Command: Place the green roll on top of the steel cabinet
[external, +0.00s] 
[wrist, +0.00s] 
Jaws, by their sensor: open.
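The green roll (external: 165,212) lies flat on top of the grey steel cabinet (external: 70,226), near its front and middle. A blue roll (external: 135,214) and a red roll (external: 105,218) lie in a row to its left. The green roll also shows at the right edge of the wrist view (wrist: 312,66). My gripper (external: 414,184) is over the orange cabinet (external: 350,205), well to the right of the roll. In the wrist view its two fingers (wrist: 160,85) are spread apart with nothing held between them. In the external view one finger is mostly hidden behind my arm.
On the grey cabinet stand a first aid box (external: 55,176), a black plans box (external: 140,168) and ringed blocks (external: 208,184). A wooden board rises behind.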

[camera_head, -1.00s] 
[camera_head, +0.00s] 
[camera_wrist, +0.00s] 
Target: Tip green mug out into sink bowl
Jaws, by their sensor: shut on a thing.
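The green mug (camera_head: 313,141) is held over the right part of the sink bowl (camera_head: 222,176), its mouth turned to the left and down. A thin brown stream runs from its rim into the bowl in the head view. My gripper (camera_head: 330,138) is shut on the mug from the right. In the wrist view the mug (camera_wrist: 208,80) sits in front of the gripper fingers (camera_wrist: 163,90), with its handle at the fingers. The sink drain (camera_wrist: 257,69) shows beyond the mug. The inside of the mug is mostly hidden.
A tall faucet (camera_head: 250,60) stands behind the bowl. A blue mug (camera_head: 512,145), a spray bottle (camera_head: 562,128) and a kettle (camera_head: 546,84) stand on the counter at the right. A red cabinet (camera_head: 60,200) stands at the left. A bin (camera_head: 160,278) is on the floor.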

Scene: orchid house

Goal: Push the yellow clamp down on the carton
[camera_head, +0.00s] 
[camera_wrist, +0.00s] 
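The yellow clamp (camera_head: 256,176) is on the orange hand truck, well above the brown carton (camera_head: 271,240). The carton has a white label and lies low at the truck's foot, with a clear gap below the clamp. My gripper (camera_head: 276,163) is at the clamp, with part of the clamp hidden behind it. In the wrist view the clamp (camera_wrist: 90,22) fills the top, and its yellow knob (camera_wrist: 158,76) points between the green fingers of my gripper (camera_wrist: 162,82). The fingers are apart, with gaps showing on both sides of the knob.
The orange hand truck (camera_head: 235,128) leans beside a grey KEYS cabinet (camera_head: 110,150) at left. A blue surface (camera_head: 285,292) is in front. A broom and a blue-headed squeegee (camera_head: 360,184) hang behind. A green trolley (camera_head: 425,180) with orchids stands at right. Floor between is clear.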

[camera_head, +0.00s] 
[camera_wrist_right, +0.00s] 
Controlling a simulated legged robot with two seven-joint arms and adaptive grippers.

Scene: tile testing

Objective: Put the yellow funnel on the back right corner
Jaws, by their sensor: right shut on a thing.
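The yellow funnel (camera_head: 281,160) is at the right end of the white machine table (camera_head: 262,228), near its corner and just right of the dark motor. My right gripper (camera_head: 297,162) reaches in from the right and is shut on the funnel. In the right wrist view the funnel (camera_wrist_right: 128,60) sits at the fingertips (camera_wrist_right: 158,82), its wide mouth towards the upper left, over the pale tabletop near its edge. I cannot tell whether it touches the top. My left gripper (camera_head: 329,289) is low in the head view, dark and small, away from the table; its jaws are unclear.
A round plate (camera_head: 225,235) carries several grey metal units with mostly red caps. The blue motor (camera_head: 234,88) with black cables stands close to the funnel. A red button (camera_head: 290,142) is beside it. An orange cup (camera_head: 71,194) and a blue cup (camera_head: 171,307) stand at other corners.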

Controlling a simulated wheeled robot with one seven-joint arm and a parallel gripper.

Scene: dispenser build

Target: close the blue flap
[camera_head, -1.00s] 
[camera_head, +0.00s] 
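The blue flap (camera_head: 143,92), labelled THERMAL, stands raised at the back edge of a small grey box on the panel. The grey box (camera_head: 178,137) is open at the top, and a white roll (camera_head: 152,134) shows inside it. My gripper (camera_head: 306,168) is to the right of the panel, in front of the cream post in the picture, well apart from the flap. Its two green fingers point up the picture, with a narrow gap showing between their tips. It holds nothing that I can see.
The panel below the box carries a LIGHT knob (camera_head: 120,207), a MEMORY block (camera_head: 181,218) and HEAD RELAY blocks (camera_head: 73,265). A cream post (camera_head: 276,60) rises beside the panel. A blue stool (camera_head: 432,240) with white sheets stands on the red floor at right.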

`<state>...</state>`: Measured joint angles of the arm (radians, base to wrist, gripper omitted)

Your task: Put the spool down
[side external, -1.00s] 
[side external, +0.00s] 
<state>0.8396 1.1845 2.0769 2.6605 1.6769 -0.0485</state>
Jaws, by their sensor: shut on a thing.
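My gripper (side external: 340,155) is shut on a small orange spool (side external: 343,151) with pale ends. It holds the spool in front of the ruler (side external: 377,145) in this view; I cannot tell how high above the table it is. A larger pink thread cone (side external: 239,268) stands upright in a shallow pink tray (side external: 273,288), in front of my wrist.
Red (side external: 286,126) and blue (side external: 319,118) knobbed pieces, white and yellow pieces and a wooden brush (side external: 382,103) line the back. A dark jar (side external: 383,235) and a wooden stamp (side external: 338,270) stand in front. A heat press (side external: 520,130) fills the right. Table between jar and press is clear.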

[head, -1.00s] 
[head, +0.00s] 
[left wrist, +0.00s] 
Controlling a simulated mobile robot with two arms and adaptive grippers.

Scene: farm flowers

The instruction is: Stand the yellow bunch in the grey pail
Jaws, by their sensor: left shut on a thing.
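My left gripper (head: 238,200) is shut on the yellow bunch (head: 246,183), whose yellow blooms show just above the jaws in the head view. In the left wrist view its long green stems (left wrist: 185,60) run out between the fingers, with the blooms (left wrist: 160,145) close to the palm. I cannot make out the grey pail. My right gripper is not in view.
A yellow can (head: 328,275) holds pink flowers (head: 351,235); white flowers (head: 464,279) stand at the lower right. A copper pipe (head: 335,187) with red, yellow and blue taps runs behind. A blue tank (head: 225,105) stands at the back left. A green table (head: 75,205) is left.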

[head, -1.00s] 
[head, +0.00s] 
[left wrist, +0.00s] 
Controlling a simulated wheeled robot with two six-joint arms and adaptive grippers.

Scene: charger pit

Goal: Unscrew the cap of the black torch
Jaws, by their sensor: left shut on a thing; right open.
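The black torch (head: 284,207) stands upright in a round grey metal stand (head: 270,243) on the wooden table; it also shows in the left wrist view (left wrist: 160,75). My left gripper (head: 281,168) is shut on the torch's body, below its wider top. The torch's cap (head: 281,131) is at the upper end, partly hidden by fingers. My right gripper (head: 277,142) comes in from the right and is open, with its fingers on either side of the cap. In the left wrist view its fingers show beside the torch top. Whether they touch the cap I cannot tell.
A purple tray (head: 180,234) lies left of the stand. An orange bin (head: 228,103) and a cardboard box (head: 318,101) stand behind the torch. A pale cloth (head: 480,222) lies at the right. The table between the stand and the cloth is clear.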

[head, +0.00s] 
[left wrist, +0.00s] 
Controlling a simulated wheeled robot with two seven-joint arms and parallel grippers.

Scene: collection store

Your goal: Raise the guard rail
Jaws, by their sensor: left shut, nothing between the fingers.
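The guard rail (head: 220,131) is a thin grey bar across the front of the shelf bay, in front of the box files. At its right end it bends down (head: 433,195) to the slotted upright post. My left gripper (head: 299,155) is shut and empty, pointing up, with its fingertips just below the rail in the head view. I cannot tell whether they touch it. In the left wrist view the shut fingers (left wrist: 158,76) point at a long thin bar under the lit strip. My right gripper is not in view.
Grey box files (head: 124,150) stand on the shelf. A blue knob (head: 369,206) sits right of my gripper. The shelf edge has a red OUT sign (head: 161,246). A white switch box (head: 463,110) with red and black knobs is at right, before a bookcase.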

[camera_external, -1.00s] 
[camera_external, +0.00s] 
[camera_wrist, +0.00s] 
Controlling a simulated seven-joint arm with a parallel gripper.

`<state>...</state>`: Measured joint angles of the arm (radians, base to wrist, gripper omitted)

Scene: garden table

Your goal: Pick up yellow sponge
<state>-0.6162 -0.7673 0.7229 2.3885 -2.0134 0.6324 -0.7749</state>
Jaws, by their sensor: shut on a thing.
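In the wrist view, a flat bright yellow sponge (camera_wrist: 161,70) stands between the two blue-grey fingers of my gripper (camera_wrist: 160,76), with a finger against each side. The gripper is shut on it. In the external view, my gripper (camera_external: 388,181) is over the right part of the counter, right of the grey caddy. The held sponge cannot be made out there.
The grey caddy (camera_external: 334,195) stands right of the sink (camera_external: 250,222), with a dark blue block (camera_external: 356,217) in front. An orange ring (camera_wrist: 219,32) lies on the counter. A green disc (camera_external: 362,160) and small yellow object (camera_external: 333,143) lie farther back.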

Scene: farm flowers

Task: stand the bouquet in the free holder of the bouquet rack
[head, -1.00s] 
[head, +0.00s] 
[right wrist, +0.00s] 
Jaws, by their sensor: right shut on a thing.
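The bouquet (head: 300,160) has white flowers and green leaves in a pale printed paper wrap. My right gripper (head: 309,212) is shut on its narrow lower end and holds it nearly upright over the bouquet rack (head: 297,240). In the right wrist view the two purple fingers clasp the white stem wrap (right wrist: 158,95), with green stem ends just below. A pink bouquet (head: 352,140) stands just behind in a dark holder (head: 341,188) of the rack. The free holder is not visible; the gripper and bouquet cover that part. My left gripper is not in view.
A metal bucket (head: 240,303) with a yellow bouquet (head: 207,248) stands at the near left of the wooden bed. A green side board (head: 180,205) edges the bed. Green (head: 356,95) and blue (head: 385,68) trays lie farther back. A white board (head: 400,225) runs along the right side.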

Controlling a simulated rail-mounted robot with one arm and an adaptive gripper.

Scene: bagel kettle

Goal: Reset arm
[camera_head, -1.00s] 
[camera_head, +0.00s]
------------------------------------------------------------
● Exercise requirements:
From the records above, repeat exactly the lines from the one with "The instruction is: Stand" through the one with "Goal: Unscrew the cap of the black torch", both included.

● Answer to this exercise:
The instruction is: Stand the yellow bunch in the grey pail
Jaws, by their sensor: left shut on a thing.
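My left gripper (head: 238,200) is shut on the yellow bunch (head: 246,183), whose yellow blooms show just above the jaws in the head view. In the left wrist view its long green stems (left wrist: 185,60) run out between the fingers, with the blooms (left wrist: 160,145) close to the palm. I cannot make out the grey pail. My right gripper is not in view.
A yellow can (head: 328,275) holds pink flowers (head: 351,235); white flowers (head: 464,279) stand at the lower right. A copper pipe (head: 335,187) with red, yellow and blue taps runs behind. A blue tank (head: 225,105) stands at the back left. A green table (head: 75,205) is left.

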[head, -1.00s] 
[head, +0.00s] 
[left wrist, +0.00s] 
Controlling a simulated wheeled robot with two six-joint arms and adaptive grippers.

Scene: charger pit

Goal: Unscrew the cap of the black torch

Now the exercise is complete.